Per questo il discepolo può imparare da quest’amministratore la furbizia, la prontezza per garantirsi la vita, non quella terrena, quella dei figli di questo mondo, ma la prontezza, la furbizia quella santa per procurarci borse per la vita eterna. In che modo? Ebbene, io vi dico: procuratevi amici con la disonesta ricchezza, perché quando essa verrà a mancare, vi accolgano nelle dimore eterne.
La furbizia consiste nel procurarci degli amici che ci accolgano in casa. I poveri che sono i fattorini del regno dei cieli.
I beni, che prima aveva usato solo per sé, adesso li usa anche per altri, non certo per un improvviso cuore generoso, ma come via d’uscita.
Ed è questa prontezza, questa furbizia, questa accortezza che Gesù elogia. «Questo è già servire i disegni di Dio… Fatevi degli amici perché vi accolgano, in casa loro… Fatevi degli amici.

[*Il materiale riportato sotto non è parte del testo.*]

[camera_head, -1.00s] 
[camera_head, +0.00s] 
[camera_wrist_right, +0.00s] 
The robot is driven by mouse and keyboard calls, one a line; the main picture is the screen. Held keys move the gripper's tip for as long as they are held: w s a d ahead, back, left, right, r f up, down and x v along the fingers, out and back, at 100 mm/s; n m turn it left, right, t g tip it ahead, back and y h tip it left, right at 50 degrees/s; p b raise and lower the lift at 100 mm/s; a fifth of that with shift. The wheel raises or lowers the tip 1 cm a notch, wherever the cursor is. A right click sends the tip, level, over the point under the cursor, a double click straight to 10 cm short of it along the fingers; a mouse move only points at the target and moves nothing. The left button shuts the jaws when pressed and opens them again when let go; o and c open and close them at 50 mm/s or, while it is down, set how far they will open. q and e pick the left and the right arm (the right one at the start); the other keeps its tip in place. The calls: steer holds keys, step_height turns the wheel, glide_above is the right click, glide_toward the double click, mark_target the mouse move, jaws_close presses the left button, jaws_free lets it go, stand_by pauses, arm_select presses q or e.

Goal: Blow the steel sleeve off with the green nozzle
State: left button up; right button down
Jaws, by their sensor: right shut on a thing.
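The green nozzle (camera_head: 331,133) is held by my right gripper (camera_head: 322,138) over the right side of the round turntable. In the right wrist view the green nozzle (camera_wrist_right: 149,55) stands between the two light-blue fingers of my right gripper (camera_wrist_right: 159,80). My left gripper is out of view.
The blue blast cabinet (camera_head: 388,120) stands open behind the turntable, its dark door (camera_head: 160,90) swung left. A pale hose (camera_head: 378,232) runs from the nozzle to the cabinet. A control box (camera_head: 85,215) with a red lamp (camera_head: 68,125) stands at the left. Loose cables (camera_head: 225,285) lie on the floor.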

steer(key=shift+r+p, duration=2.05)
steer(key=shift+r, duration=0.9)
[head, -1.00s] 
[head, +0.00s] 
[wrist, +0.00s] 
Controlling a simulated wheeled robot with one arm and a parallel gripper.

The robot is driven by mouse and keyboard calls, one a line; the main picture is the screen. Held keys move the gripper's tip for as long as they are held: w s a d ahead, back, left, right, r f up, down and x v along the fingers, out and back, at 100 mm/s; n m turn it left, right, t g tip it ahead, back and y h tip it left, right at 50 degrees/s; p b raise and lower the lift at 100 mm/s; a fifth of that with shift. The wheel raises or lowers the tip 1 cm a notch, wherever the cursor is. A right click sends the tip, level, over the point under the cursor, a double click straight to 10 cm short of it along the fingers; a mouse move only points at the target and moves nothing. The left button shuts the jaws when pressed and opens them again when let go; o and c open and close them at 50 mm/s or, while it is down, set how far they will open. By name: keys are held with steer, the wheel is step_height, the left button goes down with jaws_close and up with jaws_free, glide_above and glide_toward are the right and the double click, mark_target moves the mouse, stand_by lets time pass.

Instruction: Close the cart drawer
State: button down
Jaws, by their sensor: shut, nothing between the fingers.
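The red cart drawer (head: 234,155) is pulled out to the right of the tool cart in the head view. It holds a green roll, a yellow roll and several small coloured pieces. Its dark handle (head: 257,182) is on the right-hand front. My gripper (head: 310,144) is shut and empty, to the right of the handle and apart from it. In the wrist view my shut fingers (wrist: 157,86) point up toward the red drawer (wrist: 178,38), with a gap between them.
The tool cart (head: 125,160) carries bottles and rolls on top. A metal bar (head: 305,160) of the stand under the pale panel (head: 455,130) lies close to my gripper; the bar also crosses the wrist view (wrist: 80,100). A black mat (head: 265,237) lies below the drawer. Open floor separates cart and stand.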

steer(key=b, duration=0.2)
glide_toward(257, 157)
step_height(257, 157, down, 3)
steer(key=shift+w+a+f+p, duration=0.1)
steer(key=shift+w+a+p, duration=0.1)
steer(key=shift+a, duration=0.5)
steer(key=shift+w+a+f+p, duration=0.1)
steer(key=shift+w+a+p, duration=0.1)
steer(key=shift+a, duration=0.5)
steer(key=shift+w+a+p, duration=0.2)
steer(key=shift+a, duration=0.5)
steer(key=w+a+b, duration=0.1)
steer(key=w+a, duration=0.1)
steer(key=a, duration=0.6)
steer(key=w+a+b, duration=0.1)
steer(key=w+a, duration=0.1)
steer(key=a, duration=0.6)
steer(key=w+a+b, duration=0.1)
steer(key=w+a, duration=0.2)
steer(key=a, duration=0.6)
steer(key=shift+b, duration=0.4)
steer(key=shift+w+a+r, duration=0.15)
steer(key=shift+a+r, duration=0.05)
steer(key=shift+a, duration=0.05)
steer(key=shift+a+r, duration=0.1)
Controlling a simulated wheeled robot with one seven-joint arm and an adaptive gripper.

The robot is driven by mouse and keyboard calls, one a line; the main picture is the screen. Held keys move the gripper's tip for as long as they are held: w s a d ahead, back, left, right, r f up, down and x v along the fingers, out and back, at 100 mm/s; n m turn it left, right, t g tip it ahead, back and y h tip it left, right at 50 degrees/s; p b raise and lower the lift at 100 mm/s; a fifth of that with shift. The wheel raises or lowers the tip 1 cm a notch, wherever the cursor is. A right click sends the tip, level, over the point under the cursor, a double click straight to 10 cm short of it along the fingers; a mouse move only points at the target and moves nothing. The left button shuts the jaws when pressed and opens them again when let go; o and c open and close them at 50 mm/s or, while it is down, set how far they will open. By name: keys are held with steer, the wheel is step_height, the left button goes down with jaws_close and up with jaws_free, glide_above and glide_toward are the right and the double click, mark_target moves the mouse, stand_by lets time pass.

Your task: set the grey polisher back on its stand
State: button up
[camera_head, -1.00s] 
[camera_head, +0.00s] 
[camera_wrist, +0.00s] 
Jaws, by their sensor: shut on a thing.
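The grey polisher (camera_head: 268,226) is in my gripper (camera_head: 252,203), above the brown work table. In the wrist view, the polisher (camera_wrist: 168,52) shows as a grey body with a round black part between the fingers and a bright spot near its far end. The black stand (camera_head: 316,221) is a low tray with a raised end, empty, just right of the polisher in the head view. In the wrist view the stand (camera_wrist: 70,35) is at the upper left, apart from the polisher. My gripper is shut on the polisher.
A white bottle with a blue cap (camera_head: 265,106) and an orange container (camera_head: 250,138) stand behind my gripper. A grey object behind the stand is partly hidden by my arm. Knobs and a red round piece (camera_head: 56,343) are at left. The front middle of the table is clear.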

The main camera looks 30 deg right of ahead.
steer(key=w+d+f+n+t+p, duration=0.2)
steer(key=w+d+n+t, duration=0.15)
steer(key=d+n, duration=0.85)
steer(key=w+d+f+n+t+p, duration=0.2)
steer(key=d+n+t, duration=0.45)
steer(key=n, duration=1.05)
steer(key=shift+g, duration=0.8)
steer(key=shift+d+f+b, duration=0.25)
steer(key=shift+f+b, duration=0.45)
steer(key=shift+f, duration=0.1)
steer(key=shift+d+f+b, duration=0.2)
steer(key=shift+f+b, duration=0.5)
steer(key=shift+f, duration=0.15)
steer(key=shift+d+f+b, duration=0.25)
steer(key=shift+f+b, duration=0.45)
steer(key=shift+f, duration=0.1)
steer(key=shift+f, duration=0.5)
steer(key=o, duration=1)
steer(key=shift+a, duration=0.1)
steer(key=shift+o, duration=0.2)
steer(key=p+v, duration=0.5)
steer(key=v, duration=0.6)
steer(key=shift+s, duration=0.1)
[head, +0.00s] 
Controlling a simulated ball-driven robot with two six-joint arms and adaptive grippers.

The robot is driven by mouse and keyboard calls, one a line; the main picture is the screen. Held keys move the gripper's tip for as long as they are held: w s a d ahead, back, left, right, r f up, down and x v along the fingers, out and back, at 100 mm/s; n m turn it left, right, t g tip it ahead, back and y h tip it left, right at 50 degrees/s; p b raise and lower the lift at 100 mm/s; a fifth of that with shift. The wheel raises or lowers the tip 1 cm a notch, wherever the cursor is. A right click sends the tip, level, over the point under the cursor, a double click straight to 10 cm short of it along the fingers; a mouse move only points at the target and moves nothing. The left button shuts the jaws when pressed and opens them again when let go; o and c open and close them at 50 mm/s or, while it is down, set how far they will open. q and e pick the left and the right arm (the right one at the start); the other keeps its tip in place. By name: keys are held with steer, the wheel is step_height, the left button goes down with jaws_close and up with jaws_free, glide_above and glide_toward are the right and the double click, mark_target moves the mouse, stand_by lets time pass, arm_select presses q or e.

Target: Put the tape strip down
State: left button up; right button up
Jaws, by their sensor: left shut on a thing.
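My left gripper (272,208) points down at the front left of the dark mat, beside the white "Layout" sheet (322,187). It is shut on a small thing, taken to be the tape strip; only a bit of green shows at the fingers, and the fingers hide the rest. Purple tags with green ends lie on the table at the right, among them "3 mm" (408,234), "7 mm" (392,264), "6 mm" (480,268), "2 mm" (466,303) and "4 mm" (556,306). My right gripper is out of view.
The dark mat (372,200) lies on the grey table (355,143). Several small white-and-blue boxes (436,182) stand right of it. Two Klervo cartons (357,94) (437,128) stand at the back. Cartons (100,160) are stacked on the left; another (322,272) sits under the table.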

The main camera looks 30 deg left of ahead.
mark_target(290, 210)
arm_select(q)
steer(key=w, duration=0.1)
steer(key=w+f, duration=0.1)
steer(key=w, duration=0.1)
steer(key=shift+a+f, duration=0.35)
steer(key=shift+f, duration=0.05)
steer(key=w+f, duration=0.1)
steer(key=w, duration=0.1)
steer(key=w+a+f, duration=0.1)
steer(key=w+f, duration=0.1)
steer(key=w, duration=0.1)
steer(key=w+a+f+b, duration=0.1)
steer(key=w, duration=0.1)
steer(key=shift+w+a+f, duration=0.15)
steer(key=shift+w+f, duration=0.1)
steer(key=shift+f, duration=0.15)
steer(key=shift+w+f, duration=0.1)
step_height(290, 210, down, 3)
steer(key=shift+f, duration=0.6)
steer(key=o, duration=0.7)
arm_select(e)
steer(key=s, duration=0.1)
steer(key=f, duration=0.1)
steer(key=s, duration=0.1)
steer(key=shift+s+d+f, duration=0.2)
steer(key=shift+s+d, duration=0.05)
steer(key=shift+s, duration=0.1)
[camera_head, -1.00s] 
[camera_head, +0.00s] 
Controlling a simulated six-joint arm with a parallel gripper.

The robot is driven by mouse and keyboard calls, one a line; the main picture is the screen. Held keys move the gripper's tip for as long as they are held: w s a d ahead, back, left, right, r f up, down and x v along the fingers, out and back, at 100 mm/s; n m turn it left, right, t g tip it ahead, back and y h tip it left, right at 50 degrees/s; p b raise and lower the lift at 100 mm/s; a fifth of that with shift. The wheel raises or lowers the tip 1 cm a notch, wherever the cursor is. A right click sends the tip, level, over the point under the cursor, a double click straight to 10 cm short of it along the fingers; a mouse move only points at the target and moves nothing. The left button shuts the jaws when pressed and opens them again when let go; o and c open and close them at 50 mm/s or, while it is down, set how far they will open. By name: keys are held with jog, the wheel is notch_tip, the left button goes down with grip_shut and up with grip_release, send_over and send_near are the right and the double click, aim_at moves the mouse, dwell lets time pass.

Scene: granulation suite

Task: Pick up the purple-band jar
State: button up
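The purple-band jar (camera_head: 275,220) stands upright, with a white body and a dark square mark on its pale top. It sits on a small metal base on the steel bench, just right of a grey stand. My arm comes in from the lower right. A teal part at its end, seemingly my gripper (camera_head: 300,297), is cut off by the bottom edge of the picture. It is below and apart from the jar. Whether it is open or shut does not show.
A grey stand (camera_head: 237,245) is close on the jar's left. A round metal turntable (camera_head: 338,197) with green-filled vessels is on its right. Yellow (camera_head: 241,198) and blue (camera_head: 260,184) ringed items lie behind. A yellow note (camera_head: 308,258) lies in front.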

Una cosa è certa: secondo Gesù gli amici importano più dei soldi. Sono loro la misura di una vita riuscita. Siamo solo amministratori. Neppure della nostra vita siamo padroni: viene da altri e va verso altri».
Avarizia e cupidigia possono rendere impietoso e crudele chi le vive. Francesco d’Assisi scelse di fare della povertà il fondamento della sua Fraternità perché aveva sperimentato e capito che la proprietà porta dietro di sé la guerra.
«Quando chiedevano l’elemosina in città, quasi nessuno voleva darla, ma li rimproveravano dicendo che avevano abbandonato le loro cose per mangiare quelle degli altri. E così pativano una penuria estrema.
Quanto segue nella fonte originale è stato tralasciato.